Let me jump in and add one thing in AK84’s defense, sort of. The Carter Doctrine announced in early 1980 did indeed threaten U.S. military retaliation against countries that would threaten access to the Persian Gulf. Sure, there’s a relation to Afghanistan there… but also to the Iranian revolution, the Soviet intervention in the Horn of Africa, the oil crisis that was just in existence anyway, and other factors.

But we know now for a fact that the Soviets had no intention of trying to invade Pakistan. And since U.S. aid to Afghan rebels began before the Soviet invasion, well, the timeline just doesn’t add up. Brzezinski has been quoted (arguably out of context) as saying that the whole point of beginning aid to the mujaheddin was to draw the Soviets into Afghanistan and get get them bogged down, like a Soviet Vietnam.

But I agree, the idea that U.S. policy toward Afghanistan was fixated on blunting a Soviet invasion of Pakistan is just not plausible. It was clearly about addressing a failure of containment and moving into a strategic national policy of limited rollback of Communist influence, and doing so in the least risky way to the US, with the thought that pushing back against the Soviets would cause all sorts of problems with the USSR to come to the forefront.

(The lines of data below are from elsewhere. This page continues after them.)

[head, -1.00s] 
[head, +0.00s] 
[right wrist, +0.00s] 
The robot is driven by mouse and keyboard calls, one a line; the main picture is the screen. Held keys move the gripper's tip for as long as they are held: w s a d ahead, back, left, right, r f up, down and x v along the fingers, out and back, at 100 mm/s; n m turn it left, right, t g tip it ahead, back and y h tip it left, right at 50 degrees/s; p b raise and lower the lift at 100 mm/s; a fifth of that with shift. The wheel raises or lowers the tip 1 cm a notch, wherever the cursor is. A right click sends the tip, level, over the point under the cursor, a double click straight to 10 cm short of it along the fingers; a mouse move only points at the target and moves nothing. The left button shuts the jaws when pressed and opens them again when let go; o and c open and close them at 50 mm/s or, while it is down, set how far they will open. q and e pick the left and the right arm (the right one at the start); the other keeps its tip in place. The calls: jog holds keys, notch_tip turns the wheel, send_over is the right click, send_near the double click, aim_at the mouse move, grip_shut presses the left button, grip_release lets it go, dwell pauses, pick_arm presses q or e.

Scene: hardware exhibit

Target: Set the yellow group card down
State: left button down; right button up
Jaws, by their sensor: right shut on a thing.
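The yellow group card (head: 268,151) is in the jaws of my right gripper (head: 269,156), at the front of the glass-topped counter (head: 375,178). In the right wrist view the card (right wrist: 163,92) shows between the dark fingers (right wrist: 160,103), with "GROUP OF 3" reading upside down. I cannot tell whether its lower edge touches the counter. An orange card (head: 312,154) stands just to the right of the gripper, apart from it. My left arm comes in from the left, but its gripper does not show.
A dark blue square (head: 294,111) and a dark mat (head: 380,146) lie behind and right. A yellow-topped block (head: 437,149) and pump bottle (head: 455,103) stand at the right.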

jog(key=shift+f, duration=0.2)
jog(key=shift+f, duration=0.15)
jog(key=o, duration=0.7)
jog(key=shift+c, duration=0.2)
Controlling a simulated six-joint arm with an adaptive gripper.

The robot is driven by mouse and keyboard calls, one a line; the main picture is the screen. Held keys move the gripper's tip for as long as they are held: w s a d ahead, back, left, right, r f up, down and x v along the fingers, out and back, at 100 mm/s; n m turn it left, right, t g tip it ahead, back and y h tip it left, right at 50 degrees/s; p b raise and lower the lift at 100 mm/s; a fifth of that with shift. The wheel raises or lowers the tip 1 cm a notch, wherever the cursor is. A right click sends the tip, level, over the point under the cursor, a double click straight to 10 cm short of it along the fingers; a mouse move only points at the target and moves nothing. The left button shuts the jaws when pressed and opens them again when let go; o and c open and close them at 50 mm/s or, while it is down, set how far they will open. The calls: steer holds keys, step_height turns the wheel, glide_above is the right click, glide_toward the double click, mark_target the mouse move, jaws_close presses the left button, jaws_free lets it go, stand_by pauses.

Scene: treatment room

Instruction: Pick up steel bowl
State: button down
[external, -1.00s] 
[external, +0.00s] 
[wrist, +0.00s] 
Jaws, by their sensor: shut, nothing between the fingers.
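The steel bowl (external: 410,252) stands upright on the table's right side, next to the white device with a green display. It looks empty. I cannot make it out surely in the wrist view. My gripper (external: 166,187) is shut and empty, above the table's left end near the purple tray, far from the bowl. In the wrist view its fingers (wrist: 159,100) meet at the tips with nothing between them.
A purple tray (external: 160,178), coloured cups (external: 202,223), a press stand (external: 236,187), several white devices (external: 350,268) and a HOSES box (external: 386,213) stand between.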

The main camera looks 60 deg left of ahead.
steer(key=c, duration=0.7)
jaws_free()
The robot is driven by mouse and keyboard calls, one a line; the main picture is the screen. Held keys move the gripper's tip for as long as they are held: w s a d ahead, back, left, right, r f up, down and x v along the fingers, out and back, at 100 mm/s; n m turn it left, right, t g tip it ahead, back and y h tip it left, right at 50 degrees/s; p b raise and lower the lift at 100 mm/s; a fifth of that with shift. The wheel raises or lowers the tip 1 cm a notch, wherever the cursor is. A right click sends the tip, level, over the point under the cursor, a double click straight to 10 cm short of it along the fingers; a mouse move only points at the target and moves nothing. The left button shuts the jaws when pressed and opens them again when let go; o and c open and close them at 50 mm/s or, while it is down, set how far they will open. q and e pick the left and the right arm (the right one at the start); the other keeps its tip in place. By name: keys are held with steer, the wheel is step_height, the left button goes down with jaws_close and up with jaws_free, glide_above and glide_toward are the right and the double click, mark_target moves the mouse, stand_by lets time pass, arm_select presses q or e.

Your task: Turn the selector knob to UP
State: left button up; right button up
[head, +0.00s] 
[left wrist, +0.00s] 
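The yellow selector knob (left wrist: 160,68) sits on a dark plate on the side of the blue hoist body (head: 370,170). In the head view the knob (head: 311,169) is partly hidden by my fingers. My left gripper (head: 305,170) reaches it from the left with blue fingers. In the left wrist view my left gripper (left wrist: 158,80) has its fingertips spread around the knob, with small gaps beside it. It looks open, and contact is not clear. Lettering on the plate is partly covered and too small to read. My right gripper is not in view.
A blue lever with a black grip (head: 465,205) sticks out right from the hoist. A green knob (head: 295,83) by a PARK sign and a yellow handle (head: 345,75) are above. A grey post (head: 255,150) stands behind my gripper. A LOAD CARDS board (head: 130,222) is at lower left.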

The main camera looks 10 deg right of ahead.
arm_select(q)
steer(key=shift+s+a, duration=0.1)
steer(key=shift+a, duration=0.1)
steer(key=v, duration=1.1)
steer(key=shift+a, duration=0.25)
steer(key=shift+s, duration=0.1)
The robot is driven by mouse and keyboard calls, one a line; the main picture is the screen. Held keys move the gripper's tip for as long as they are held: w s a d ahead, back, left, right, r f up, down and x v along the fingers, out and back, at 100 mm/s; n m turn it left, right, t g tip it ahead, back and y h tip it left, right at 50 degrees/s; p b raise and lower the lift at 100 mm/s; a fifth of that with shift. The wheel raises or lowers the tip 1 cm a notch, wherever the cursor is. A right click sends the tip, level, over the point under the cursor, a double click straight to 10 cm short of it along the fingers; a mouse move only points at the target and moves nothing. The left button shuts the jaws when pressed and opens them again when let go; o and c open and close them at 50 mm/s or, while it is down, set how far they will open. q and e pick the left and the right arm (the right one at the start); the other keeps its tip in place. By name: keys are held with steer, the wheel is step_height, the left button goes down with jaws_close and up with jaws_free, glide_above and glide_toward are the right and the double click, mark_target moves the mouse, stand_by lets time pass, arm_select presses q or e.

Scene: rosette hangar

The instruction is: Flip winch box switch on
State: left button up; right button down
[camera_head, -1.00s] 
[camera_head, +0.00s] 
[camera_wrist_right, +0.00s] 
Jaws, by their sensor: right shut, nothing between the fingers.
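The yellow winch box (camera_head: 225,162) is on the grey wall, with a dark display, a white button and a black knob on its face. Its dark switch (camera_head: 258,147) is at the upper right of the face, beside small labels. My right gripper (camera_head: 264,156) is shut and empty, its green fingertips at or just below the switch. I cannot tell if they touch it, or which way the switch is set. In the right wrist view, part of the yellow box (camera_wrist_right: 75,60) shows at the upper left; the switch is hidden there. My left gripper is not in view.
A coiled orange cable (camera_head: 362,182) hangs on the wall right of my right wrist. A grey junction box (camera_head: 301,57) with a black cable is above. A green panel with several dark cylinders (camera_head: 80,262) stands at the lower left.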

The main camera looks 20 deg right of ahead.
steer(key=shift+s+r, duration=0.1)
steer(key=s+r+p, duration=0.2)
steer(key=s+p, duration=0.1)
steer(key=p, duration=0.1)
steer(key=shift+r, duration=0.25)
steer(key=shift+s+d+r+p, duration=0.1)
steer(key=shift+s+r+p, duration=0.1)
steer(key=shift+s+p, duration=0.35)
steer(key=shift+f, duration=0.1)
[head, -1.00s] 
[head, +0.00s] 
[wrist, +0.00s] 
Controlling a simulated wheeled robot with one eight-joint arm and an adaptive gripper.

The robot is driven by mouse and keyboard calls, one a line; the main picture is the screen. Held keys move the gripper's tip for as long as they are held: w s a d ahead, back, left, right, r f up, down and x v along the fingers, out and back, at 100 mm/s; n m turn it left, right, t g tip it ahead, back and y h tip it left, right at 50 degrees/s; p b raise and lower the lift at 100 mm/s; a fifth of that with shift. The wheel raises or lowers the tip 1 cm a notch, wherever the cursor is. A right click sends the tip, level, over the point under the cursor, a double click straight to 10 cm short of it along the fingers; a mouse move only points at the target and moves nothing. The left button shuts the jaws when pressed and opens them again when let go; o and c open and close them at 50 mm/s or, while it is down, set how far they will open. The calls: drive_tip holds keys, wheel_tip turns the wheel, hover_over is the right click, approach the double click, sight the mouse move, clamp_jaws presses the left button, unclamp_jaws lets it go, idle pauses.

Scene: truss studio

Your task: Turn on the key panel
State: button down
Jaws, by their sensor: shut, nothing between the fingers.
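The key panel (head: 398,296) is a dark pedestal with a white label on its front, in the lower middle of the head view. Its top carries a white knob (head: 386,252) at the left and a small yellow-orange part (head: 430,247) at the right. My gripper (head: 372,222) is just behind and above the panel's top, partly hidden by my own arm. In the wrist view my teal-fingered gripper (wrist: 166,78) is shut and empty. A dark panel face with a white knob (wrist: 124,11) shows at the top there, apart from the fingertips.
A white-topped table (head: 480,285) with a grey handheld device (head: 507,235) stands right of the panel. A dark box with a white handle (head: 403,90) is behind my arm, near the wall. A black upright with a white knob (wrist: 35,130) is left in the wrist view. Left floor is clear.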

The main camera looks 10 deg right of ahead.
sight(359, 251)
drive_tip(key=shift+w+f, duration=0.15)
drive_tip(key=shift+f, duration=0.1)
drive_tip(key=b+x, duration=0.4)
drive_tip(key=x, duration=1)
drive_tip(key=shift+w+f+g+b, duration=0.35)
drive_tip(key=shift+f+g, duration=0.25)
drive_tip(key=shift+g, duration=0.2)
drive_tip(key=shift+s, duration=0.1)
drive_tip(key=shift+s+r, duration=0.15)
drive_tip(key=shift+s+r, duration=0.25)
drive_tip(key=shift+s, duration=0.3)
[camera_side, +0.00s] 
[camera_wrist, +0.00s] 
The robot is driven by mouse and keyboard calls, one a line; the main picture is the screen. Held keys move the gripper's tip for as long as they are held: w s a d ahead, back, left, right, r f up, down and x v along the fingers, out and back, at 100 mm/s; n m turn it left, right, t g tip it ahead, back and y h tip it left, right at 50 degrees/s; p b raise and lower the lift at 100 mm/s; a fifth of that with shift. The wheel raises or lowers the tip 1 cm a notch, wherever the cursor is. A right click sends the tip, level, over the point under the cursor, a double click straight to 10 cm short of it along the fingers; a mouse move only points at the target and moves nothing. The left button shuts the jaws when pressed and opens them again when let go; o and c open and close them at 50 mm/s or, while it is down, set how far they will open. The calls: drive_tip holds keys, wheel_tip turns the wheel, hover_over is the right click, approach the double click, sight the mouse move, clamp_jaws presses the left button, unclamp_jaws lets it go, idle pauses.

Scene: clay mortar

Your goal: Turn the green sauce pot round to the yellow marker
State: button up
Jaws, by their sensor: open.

But the parallels to Syria here are interesting. It took Operation Cyclone five-plus years to get rolling, and another few years after that to really weaken the USSR into a humiliating withdrawal. Does the United States have the same sort of patience with respect to a Syria policy? Doesn’t seem like it. Training the Syrian rebels was a total failure, to be sure, but quite a few people (especially on this board) have already jumped to the conclusion that Putin has won because two years have gone by and the US hasn’t ousted Assad yet.

My thought is that the fat lady has not yet sung, and won’t for several years.

It was not intentions, it was capability which worried the planners of the 1980’s.

(I presume you missed the bit about Pakistan Government own assessments which I wrote).

This isn’t the 1950s. By 1980, the risk of World War 3 was pretty low, and the global system did a decent job of containing non-state actors. Now we have to worry about non-state actors and loose nukes and all of that. The collapse of the Soviets changed a very manageable (and low) thread to a very difficult to manage one.

We should have just stayed out of Afghanistan. But the interference with Afghanistan is typical of the “cutting of your nose to spite your face” foreign policy beloved by a significant chunk of the American population.

I’m familiar with the Brzezinski quote but I’m not sure whether he meant bleed to death. It may have been what he wanted, but maybe not what he thought was possible.

Would the SU have maintained itself without the external attacks ? It was at war and under attack from the beginning so it’s not a question of whether it is self sustaining but whether it can win a war. Given that the communist world was vastly outnumbered, even if you count the Chinese, can we say how sustainable it was ?

Doctors can be bought every bit as much as economists, and we’ve all seen how vested interest works - smoking isn’t bad for you etc.
I would think one reason for antipathy to getting those equations right is that they may paint a future which isn’t as rosy as the wrong equations paint, and that’s not good for public confidence.

Better for who? The Russians? The Afghan puppet government? Maybe. Probably, in fact, since I’m not sure the rebels could have fought on without major supplies and funding from the US, at least no to the extent they did.

Because they were doing some fairly horrible things in Afghanistan and there were a number of political and voting factions in the US that didn’t like that? We weren’t supplying the Afghan rebels because we magically knew this would be the straw that broke the USSR’s back, we were doing it because a number of US politicians and press had gone to Afghanistan, saw what was going on, felt the appeal of the rebels was something we should and could do to make the Russian’s occupation more miserable, and did it. None of the people who supported sending aid to the Afghan rebels did so because they had a crystal ball and knew the USSR was going to collapse.

And I don’t see that they had the capability either. Maintaining a logistical train through Afghanistan to subdue a population the size of Pakistan simply wasn’t in the cards. And on top of that, the US would have certainly responded to a Soviet invasion of Pakistan far more directly than Afghanistan, and the Chinese probably would have indirectly come into the action as well. Maybe if they had Indian support, they could maintain the logistical train, but the Indians would have likely been completely opposed to a Soviet invasion of Pakistan.

In the US, though, this fanciful notion of a Soviet invasion of Pakistan was used to drum up support for the US intervention. So, no, I’m not buying this at all.